Here are two tips by absm posters on how to get the maximum quality sound with the least noise when recording vinyl and declicking with Cool Edit Pro (CEP):

(of course you should also check the FAQ: http://www.mp3-faq.org/faq3.html#3.24 and the link it provides: http://homepages.nildram.co.uk/%7Eabcomp/lp-cdr.htm )

  Go to second tip

First tip posted by Tag on 9/21/99

and then updated by lamer later the same day:

Go to second tip

Tag found some excellent sounding advice by lamer which lamer later updated with the text immediately following.  Tag's post and lamer's original advice follows the updated text just below:

Whoa! Stop! Danger! These are very old settings from a previous
version of the program and even there they could have been better; I
was -- still am -- learning. My current advice for v1.2 is highlight
only the recorded material -- in case you have recorded the Ghost in
the Machine at the beginning and/or end of the wave (that is the noise
made by your electronics when there is nothing playing, useful for a
noise profile of the most harmless nature) -- after reversing the
whole wave. I think best results are had with 32-bit resolution but
it is time and space devouring. Start with the Old Record - Quiet
Audio preset; change the 45 in Find Big Pops to 100, or uncheck it.
Enter 50 for Sensitivity and 100 for Discrimination, then use Auto
Find All Levels. When the program has filled in the blanks, run the
transform. If too many clicks are left to be removed in person, do it
again. Yields great results and hurts the music not at all.

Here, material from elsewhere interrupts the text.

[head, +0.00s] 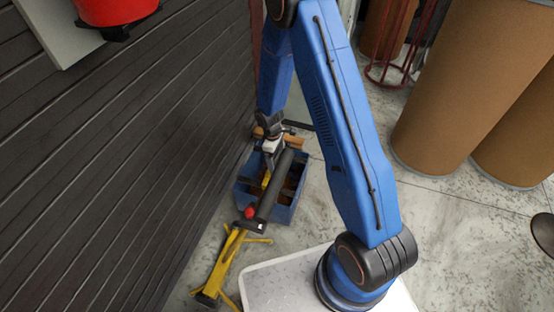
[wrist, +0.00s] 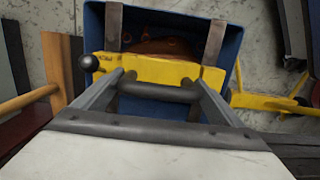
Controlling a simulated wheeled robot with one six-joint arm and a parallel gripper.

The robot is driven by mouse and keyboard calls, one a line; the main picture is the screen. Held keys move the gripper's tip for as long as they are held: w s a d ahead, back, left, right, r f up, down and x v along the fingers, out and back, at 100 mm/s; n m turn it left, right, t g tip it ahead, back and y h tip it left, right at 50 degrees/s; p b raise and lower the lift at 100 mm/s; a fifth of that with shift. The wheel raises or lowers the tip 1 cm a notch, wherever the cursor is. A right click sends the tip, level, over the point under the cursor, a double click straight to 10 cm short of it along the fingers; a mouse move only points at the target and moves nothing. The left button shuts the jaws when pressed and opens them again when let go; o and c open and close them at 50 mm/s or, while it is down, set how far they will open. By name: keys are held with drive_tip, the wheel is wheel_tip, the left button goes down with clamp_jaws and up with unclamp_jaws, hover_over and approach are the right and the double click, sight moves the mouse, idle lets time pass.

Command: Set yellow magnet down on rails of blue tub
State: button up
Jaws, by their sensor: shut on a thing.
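The yellow magnet (wrist: 165,71) is a flat yellow bar with a dark handle bar and a black ball knob (wrist: 88,62) at its left end. My gripper (wrist: 160,93) is shut on the magnet at its dark handle. The blue tub (wrist: 262,20) lies beneath, with two grey rails (wrist: 114,25) running across its opening. The magnet crosses over both rails in the wrist view; I cannot tell whether it touches them. In the head view my gripper (head: 270,146) is above the blue tub (head: 279,213), and a dark roller partly hides the magnet (head: 266,179).
A yellow stand (head: 226,262) with a red knob and dark roller stands just in front of the tub. A dark slatted wall (head: 110,170) is close on the left. Brown drums (head: 455,90) stand at the right. Brown contents (wrist: 165,45) show inside the tub.

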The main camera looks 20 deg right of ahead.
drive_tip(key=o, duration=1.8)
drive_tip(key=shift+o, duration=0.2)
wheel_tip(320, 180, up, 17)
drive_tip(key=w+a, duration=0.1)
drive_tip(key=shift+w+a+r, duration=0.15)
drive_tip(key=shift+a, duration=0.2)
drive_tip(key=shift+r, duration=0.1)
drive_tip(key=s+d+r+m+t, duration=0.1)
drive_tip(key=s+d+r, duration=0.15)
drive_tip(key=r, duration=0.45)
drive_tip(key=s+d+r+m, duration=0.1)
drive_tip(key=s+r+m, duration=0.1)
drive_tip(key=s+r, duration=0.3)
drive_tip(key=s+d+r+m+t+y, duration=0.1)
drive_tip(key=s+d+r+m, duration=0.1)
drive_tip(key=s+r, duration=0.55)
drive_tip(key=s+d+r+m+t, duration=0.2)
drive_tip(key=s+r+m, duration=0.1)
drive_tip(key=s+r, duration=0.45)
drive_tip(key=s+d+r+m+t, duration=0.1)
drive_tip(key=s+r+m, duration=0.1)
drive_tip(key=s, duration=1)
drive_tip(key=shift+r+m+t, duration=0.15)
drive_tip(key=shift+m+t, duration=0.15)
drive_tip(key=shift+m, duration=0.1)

Try it, MG, you'll love it.

-----------------------

And I think a Smoothing Amount of 1.25 is better in the noise
reduction transform these days. If I read the instructions correctly,
that should cause it to leave a little more noise in the wave but have
less of an effect on the music than a setting of 1.0. What you use
for a noise print is a very important aspect of this transform. If
the level of the content is sufficient to mask noise you might want to
avoid using it in those areas of the wave, perhaps only using it at
the beginning and end.

That's my guiding star: try to hurt the music as little as possible
while getting rid of the vinyl sounds. The documentation for the
program doesn't always fit it. The click/pop eliminator dialog says
that detection levels range from 6 to 60 and rejection levels from 1
to 100. That's where the earlier numbers you found came from. But
that is wrong; the Auto Find All Levels puts in numbers in excess of
those limits, at least for the detection level. The last time I used
it, all three detection values were in the 90s somewhere. I think 150
is the highest value -- the higher the value, the less detected, the
more rejected, in other words, the less done -- for detection and
rejection and the detect big pops goes up to 200. Those numbers I
gave Micro Guy for Sensitivity (50) and Discrimination (100) are the
limits, the lightest setting. Even set like that, the program cleans
a lot of clicks. If it leaves too many, I will try another pass and
only go to a lower value if that doesn't work well.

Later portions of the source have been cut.